When a teacher expresses his religious views in a compelled setting, where students can't walk away when he says something about religion they disagree with, where students may be afraid to express their contrary religious views in front of someone who has a government endorsed position of authority over them, then the teacher is stepping over the line. Parents have a right to expect that the money they use to pay for Mr. Freshwater's salary is not going to be used to proselytize a religious viewpoint they may disagree with. Students have a right to expect that when they go to a science class they will learn science and not be confronted by Bible verses. I have no problem with Mr. Freshwater keeping a Bible on his desk. Hell, he can have Fanny Hill on his desk, if he really wants to. But that is it. His job is to teach science. If Mr. Freshwater wants to preach, then he should become a preacher.
Read all of Alberto #1 here. Be prepared, Catholics, it's some sick stuff.
See what Catholics says About Alberto Here and Here. (Hint, they deny all charges.)
Read more about the Publisher of Alberto, Chick Publishing, here.

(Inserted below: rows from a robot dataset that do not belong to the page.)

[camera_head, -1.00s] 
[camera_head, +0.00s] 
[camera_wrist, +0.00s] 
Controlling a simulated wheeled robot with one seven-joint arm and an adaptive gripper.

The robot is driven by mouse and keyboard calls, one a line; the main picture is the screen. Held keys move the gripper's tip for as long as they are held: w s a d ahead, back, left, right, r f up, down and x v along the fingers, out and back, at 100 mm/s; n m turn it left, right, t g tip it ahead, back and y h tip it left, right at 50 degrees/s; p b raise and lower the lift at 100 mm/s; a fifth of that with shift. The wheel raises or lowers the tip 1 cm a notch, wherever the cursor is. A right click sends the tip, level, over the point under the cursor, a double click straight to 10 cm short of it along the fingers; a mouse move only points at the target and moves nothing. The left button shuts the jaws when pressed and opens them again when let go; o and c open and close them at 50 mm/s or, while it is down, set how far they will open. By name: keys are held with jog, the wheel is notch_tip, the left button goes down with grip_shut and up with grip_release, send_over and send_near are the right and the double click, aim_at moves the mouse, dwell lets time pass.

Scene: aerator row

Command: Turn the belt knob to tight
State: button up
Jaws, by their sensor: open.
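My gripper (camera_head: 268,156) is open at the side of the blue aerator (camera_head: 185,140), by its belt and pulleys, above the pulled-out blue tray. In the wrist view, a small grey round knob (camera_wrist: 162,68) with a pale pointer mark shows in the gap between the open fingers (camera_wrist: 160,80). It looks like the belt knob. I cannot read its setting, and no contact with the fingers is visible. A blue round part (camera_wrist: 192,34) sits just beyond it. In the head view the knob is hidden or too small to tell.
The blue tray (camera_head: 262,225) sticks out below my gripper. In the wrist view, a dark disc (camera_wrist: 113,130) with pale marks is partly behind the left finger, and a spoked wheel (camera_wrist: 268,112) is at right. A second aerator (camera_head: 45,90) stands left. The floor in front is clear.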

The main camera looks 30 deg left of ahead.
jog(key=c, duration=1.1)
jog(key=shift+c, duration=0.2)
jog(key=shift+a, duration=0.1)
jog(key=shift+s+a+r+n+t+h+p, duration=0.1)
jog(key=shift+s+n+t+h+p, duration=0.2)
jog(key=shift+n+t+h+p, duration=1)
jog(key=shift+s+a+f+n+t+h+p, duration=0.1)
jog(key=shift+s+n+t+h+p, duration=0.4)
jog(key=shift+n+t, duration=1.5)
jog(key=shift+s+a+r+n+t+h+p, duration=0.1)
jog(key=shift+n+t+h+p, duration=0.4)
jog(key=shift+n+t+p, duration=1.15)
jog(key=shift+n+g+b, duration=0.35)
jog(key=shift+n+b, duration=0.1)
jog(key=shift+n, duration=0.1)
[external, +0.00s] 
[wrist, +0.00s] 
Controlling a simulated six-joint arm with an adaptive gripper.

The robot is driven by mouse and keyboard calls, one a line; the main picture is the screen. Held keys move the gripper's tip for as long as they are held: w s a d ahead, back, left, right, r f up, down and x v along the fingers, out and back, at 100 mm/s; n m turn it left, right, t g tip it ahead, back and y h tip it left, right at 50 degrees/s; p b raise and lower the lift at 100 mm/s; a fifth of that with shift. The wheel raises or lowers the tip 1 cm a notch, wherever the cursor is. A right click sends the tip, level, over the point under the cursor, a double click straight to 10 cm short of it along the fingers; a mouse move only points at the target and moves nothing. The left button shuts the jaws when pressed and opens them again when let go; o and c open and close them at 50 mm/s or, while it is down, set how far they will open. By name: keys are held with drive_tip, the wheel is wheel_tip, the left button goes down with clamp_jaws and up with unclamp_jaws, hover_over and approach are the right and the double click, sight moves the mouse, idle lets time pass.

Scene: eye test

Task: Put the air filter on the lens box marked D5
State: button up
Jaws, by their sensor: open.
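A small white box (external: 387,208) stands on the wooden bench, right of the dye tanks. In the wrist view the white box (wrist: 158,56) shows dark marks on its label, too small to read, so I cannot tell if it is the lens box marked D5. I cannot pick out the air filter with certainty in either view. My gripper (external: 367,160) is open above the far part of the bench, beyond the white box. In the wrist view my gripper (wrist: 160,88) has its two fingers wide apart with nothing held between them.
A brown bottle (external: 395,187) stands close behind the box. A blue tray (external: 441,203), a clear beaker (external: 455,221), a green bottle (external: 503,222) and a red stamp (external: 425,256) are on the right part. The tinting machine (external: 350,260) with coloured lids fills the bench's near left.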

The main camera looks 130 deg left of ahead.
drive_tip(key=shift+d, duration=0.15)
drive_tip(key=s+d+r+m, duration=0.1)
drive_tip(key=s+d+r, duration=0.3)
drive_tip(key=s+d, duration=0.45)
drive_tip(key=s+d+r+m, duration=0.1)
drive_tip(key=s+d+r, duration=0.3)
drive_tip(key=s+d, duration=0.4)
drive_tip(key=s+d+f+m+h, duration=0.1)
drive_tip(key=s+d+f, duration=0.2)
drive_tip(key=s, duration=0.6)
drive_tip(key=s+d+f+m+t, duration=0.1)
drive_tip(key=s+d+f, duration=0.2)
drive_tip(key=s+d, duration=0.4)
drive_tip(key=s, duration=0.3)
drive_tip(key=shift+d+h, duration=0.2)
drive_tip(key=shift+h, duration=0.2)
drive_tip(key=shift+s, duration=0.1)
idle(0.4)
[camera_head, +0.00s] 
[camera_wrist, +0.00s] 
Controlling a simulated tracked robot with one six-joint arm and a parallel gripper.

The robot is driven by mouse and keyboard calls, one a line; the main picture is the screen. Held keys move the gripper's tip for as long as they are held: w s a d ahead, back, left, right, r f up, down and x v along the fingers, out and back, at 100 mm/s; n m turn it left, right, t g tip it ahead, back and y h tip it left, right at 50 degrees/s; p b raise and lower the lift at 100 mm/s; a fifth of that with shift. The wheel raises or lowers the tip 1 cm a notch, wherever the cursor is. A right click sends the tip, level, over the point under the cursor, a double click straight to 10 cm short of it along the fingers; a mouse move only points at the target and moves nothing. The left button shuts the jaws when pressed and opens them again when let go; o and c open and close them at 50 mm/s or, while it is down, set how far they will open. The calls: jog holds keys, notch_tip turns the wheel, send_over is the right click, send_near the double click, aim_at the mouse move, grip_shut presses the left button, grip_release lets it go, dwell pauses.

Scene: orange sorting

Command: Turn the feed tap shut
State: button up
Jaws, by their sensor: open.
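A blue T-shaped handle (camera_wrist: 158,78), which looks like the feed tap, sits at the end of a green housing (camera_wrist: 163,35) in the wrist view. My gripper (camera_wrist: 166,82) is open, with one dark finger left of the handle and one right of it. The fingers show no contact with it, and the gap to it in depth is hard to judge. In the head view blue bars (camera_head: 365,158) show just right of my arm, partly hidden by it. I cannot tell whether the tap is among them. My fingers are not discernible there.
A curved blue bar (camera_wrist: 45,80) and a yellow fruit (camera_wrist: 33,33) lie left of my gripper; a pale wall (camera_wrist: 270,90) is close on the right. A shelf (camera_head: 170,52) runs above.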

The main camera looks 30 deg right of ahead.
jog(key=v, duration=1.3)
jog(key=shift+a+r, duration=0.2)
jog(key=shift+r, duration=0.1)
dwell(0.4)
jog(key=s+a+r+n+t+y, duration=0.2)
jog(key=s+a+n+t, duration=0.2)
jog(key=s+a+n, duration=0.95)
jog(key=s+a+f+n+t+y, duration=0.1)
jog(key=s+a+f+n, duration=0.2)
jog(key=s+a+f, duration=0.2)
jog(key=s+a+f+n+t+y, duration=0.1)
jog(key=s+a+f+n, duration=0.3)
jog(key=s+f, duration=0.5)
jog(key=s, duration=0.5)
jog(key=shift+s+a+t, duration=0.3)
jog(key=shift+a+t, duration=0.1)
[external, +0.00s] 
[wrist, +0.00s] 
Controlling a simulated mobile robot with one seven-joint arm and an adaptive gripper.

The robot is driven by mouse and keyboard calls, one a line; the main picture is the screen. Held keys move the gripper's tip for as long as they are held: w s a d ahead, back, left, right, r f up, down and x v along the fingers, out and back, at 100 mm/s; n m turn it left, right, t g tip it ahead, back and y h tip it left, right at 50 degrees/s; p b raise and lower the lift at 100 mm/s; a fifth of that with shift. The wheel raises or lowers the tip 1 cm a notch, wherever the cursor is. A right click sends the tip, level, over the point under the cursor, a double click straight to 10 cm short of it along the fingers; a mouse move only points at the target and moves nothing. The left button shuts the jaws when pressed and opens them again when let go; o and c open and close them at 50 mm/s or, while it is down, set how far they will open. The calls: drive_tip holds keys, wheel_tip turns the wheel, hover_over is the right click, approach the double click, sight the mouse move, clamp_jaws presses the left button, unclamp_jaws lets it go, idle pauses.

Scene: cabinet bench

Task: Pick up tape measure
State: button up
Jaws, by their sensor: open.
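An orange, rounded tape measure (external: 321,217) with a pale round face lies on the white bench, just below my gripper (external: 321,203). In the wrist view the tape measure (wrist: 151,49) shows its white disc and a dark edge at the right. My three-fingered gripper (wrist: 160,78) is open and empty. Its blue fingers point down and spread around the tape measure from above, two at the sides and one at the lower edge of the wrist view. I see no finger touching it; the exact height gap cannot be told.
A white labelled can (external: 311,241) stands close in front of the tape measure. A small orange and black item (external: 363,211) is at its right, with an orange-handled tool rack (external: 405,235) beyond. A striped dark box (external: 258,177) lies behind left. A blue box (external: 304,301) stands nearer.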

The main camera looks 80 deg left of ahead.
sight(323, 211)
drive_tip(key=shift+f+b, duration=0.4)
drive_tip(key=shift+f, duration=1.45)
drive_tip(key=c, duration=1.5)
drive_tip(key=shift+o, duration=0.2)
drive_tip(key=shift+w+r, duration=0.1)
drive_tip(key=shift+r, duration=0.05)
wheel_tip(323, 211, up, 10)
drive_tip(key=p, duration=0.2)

As an aside, while researching this post, I could not, for the life of me, remember what the name of the comic book was. I checked under Spire Comics, because they were the only other Christian color comic book publisher I knew but knew none of the books described by them came even close. So, imagine my surprise when I learned that Chick publishing, best known for their black and white Chick Tracks, had also published color comics. From there, it was easy to find the comic book, Alberto. Quite a long trip, for such a short journey.